Agence France-Presse reported that the release of Malian opposition leader Soumaila Cisse and French charity worker Sophie Petronin were negotiated over the weekend.
Cisse, 70, who has been runner-up in three presidential elections, was campaigning in the central area of the country in March when six members of his team were kidnapped in an attack in which his bodyguard was killed. It is believed that Cisse and his entourage were being held by a jihadist group linked to al-Qaida.
The militants who kidnapped Cisse are believed to have been seeking a prisoner exchange with the Malian government in recent months, The Associated Press reported.
Gunmen kidnapped Petronin in 2016 in the northern city of Gao. She last appeared in a proof-of-life video in 2018 where she appeared weak and emaciated.

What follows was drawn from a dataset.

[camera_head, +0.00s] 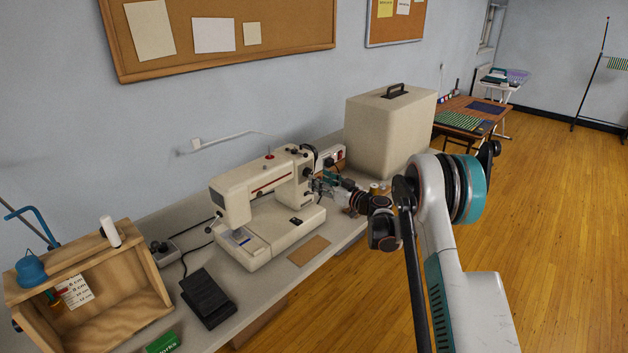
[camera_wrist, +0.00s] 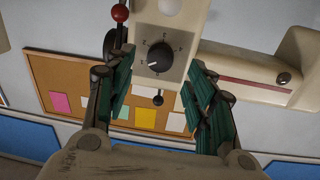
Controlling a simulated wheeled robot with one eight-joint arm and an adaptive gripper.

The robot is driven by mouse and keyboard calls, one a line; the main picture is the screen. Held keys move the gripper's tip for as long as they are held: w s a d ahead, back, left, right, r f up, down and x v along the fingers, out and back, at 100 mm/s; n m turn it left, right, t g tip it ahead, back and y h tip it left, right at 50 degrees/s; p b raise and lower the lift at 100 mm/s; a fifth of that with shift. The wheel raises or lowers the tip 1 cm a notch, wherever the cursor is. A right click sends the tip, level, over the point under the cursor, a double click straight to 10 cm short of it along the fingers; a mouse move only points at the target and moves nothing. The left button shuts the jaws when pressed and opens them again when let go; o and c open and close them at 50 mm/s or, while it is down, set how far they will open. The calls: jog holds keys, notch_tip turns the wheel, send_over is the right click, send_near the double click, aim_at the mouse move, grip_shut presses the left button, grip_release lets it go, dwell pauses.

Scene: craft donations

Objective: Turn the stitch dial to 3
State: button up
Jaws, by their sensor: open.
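The cream sewing machine (camera_head: 272,222) stands upright on the long table. A light pointer line on the knob points to the picture's left, slightly down. My gripper (camera_head: 322,184) is at the right end of the machine. In the wrist view, the green fingers of my gripper (camera_wrist: 161,68) are spread, one on each side of the dial panel. I see no finger touching the knob; the remaining depth is unclear.
A red-ball lever (camera_wrist: 120,13) sits close to the left finger. A beige case (camera_head: 388,130) stands behind my arm. A black pedal (camera_head: 208,297) and wooden box (camera_head: 90,290) are at the left. Open wooden floor (camera_head: 560,220) lies to the right.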

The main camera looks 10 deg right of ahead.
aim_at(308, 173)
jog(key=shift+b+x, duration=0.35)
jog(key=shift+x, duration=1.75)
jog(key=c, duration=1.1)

There was no immediate comment about the exchange from Mali’s transitional government, only recently installed following a military coup in the country just more than a month ago.
Mali had been mired in months of protests led by the main opposition party, June 5 Movement, over an economic crisis, corruption and ousted President Ibrahim Boubacar Keita’s failure to quell an 8-year-old Islamic insurgency that has gained a foothold in central Mali. Anger also brewed over the results of 31 disputed legislative races held in April.